Kilka dni temu w Komendzie Powiatowej Państwowej Straży Pożarnej w Gnieźnie miała miejsce uroczysta zbiórka z okazji zdania i powierzenia pełnienia obowiązków na stanowisku Komendanta Powiatowego Państwowej Straży Pożarnej w Gnieźnie. Bryg. Marta Kacprzycka, która przez lata służyła w ostrołęckiej straży pożarnej, została pierwszą w Polsce Panią Komendant.
Bryg. Marta Kacprzycka w rozmowie z RMF FM opowiadała o tym, jak przebiegała jej kariera zawodowa. Po studiach skierowana została do Komendy Miejskiej Państwowej Straży Pożarnej w Ostrołęce, gdzie pracowała przez 8 lat.
- Przeszłam różne szczeble. Zaczynałam od jednostki ratowniczo-gaśniczej, gdzie zdobywałam doświadczenie operacyjne, następnie przyszedł czas na macierzyństwo, więc chwila przerwy od straży, po powrocie zajęłam stanowisko specjalisty w wydziale operacyjnym. To była współpraca z jednostkami OSP, inspekcje, ćwiczenia na obiektach.
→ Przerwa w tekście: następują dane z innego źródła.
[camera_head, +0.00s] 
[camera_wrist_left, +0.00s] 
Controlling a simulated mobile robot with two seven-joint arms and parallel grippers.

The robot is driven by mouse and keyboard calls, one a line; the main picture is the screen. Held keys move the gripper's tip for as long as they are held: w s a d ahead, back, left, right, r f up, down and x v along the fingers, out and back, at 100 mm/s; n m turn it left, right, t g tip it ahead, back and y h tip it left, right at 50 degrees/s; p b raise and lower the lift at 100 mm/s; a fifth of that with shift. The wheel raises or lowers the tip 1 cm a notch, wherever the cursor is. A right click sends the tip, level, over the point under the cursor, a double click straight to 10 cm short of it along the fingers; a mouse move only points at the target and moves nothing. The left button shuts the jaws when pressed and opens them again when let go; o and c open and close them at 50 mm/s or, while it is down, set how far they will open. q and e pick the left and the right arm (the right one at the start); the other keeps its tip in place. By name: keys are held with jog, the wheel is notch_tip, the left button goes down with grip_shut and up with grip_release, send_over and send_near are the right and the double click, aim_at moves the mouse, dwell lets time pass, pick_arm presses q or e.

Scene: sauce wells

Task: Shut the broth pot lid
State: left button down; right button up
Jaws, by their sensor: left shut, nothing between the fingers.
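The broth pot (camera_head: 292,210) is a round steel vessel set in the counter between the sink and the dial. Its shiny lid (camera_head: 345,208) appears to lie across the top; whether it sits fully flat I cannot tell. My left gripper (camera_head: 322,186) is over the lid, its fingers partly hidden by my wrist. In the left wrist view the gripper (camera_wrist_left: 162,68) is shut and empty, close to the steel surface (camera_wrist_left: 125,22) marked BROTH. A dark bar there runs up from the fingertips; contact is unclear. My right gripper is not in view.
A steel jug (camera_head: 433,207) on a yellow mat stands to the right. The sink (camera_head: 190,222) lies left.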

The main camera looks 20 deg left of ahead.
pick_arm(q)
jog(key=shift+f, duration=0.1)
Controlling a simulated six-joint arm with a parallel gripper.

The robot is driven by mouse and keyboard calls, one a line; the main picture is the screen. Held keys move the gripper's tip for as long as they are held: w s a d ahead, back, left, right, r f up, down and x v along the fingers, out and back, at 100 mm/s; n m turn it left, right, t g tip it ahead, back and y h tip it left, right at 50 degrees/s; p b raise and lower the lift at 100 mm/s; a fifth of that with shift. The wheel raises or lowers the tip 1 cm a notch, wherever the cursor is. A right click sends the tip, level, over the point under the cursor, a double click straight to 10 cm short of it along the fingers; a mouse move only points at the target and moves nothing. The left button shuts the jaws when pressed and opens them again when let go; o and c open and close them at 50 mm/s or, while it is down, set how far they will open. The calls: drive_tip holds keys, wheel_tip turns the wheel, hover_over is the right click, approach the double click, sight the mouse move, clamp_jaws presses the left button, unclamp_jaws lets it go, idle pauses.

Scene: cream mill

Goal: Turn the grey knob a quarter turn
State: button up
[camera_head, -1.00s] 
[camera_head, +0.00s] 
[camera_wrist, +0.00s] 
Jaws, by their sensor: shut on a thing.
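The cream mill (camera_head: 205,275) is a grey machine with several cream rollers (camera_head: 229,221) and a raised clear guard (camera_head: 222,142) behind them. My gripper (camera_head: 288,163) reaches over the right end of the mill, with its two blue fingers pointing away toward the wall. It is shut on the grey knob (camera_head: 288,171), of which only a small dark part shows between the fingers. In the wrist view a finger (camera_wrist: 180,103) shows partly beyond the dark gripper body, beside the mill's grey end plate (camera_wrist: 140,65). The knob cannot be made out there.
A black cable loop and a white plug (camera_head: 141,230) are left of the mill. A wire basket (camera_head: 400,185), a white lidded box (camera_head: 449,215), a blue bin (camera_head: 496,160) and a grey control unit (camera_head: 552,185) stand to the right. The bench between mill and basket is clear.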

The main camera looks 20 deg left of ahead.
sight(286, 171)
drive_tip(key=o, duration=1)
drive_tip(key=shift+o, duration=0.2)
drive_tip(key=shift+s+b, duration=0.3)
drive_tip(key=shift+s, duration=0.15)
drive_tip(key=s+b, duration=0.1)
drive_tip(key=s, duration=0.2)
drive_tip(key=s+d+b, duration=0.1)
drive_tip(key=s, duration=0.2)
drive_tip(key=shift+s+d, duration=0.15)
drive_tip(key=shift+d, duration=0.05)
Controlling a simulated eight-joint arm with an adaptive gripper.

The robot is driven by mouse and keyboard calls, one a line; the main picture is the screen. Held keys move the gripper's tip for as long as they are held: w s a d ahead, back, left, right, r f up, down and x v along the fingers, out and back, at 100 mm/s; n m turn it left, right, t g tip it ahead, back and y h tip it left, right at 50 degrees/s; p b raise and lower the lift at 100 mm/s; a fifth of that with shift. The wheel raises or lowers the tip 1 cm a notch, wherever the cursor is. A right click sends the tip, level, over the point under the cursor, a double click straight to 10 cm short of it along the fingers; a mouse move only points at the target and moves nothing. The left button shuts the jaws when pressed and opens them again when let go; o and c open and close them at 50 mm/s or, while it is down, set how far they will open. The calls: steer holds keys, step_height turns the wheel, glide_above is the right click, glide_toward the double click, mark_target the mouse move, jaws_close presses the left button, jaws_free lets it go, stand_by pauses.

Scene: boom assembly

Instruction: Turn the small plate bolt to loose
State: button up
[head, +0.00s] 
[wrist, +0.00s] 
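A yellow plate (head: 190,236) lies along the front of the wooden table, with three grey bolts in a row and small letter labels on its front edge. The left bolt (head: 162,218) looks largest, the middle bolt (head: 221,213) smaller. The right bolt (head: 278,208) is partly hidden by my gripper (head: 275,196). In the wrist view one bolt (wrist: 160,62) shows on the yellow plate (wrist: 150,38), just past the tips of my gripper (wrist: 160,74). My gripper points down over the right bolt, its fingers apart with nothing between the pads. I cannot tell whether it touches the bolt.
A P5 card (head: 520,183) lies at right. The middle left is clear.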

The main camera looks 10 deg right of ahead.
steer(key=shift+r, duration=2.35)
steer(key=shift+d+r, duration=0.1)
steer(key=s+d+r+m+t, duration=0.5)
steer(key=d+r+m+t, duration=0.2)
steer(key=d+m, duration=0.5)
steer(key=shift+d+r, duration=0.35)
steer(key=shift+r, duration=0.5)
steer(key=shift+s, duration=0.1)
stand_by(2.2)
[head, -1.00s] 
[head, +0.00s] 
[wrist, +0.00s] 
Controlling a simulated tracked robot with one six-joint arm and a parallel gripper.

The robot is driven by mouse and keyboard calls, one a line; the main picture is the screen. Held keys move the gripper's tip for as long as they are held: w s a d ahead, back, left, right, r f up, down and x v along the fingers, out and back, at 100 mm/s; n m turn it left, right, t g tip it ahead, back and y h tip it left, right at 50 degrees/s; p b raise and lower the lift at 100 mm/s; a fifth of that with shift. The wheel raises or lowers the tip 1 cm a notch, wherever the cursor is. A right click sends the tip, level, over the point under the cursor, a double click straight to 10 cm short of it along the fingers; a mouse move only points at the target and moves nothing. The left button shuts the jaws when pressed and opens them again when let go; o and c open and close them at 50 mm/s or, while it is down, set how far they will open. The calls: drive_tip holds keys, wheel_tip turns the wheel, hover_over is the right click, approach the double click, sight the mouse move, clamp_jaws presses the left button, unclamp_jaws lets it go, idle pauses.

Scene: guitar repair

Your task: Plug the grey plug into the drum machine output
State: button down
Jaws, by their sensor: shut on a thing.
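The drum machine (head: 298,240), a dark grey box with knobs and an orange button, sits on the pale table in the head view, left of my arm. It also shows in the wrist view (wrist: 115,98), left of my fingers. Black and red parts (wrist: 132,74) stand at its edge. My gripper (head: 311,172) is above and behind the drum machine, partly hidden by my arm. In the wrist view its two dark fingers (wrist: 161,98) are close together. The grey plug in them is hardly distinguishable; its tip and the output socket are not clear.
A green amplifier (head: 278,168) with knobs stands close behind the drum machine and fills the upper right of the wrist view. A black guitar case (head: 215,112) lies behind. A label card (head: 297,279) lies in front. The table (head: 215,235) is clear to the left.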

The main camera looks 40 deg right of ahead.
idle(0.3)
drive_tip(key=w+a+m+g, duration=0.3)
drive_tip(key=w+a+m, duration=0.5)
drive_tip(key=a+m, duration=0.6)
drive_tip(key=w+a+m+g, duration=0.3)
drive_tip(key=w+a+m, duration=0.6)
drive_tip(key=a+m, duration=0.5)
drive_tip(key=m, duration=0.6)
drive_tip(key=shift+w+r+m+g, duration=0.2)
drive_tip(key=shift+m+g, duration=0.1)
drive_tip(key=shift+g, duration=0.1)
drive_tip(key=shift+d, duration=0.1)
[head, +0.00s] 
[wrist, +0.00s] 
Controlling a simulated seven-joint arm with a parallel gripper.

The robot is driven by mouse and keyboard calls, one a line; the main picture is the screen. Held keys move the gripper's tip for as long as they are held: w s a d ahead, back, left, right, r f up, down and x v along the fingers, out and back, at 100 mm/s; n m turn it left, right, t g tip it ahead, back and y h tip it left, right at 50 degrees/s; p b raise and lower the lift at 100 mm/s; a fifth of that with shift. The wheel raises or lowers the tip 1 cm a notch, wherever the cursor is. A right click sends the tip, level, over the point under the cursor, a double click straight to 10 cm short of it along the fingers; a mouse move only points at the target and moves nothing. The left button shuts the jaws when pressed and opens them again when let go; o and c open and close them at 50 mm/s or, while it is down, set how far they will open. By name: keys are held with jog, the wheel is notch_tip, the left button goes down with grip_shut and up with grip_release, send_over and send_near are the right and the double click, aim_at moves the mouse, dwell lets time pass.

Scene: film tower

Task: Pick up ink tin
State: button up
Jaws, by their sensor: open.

Bardzo ciekawa działka Państwowej Straży Pożarnej. Następnie przeniesiono mnie na stanowisko w sekcji kontrolno-rozpoznawczej, czyli przeciwdziałanie. Zajmowałam się przestrzeganiem przepisów przeciwpożarowych, kontrolami w obiektach, odbiorami tych obiektów i jednocześnie pełniłam też funkcję rzecznika prasowego. W 2017 roku wróciłam w rodzinne strony, bo w Gnieźnie się urodziłam i wychowałam - wskazała bryg. Kacprzycka.
Nowa pani komendant podkreśla, że miała szczęście, że na swojej drodze spotkała takich strażaków, dla których płeć nie miała znaczenia, a liczyło się zaangażowanie i doświadczenie. Bryg. Kacprzycka podkreśliła w wywiadzie, że straż nie była oczywistym wyborem: chciała studiować architekturę lub zarządzanie, ciągnęło ją też w stronę malarstwa, ale ostatecznie trafiła do Straży Pożarnej... tak jak jej tata.
Skoro pojawił się wątek malarstwa, to przypomnijmy, że podczas trwania Euro 2016 pani Marta pokazała swój wielki talent do rysowania, tworząc fantastyczne portrety polskich piłkarzy, o czym pisaliśmy tutaj.
Kobiety w straży pożarnej stanowią 4 procent, ale - jak widać - potrafią zaznaczyć swoją obecność w tej formacji. Wypada jedynie cieszyć się, że droga do tego sukcesu wiodła przez Ostrołękę i życzyć powodzenia na dalszej ścieżce kariery.